◆ **GIVEN EXERCISE**:
Count how many lines hold the string "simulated". Answer with that number and nothing more.

◆ **RAW RECORDS**:
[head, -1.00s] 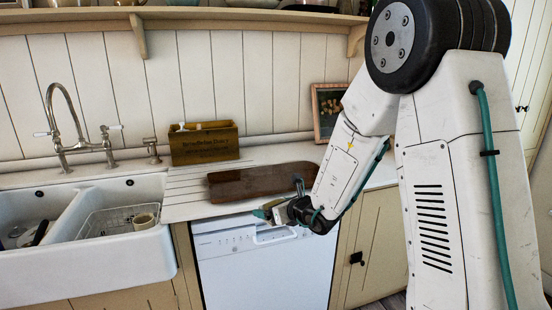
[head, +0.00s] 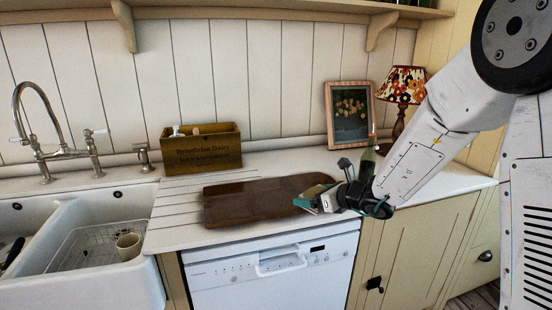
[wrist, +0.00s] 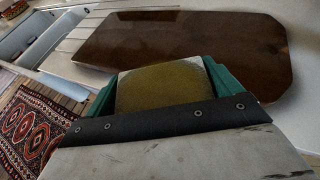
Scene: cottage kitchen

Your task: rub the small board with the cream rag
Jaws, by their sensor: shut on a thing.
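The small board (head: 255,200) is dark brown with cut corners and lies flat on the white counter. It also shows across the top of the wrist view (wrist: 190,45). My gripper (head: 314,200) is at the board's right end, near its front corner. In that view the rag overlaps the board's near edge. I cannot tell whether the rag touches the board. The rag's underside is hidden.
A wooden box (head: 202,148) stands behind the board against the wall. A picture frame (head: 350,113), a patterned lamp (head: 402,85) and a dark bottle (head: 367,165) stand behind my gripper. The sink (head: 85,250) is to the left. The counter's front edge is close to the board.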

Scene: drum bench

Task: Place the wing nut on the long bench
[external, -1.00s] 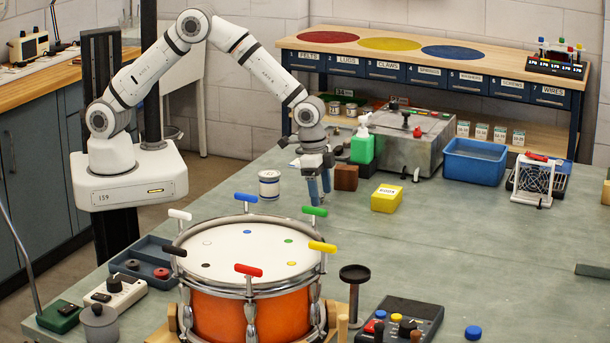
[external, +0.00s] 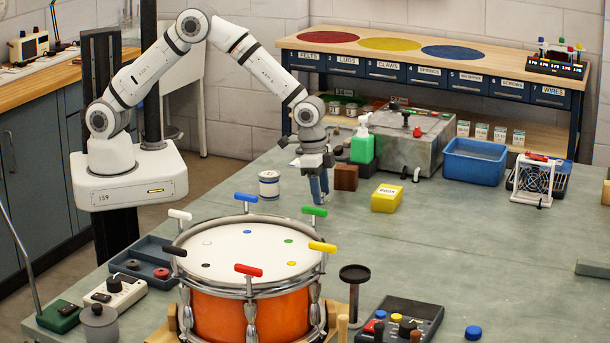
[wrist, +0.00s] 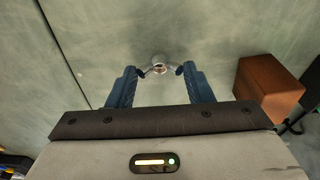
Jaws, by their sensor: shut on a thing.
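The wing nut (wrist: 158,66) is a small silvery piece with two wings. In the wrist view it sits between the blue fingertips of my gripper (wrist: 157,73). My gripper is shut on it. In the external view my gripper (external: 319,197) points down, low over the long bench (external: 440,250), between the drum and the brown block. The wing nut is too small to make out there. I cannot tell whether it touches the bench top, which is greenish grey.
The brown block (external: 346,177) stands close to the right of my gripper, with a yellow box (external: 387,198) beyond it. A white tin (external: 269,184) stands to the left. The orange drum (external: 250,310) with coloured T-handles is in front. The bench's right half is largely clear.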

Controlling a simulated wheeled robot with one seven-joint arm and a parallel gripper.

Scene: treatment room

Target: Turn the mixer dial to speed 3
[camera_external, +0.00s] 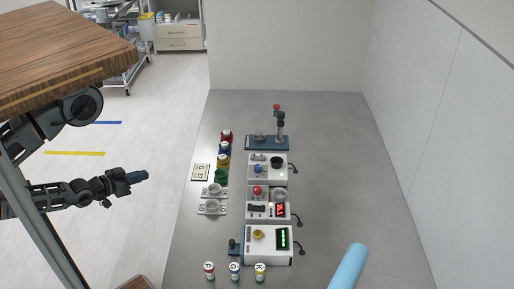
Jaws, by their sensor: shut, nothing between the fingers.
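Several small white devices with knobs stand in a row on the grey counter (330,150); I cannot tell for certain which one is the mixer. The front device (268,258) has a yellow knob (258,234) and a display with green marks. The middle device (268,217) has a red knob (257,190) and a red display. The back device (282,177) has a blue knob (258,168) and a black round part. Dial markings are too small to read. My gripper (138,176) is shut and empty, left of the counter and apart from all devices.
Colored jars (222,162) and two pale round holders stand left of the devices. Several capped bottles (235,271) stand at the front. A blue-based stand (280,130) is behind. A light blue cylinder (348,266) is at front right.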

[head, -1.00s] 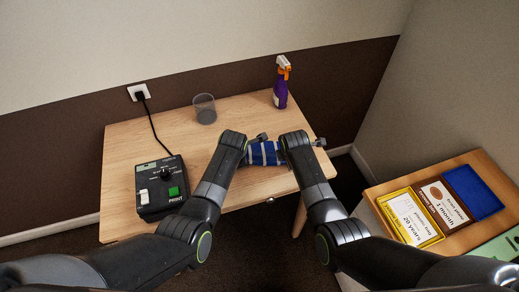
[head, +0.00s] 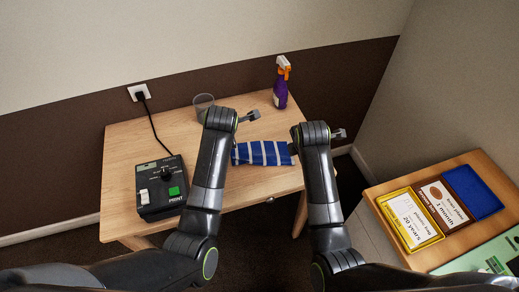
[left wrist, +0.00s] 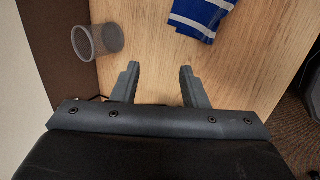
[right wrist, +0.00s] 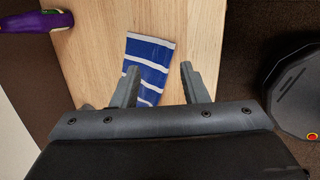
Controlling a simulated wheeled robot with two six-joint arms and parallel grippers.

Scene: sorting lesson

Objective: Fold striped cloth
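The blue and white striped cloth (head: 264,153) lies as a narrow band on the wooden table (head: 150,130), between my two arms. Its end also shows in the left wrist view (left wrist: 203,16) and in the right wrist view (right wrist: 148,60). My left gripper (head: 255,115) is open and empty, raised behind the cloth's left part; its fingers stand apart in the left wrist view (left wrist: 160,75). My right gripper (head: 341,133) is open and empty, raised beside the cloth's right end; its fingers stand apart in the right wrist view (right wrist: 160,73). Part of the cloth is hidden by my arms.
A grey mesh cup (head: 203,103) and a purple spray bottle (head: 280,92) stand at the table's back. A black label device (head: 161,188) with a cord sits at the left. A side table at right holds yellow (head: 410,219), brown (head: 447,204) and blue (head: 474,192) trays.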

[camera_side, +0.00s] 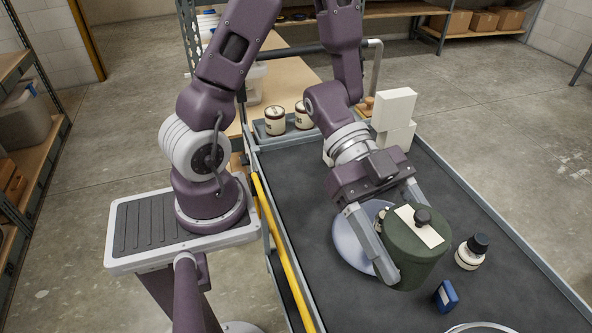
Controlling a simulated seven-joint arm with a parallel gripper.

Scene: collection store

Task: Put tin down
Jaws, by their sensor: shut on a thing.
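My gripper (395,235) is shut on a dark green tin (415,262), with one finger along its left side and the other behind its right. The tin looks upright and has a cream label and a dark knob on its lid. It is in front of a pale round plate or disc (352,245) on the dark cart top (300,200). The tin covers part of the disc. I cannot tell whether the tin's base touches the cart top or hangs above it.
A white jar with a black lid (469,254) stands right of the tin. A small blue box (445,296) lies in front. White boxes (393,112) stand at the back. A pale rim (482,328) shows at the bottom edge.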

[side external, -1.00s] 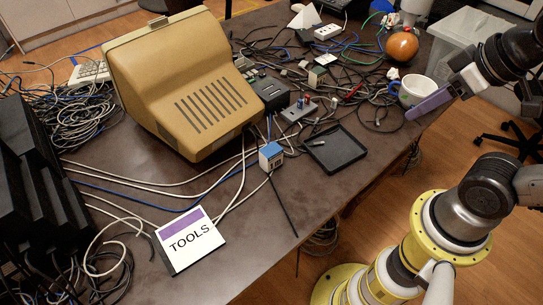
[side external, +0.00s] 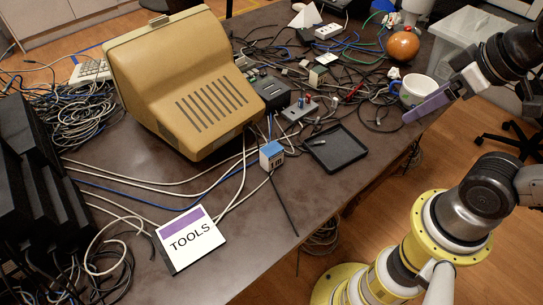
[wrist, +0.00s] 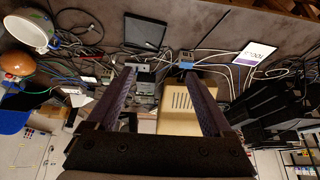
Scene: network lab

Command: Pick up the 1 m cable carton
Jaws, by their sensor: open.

◆ **COMPLETE RESPONSE**:
3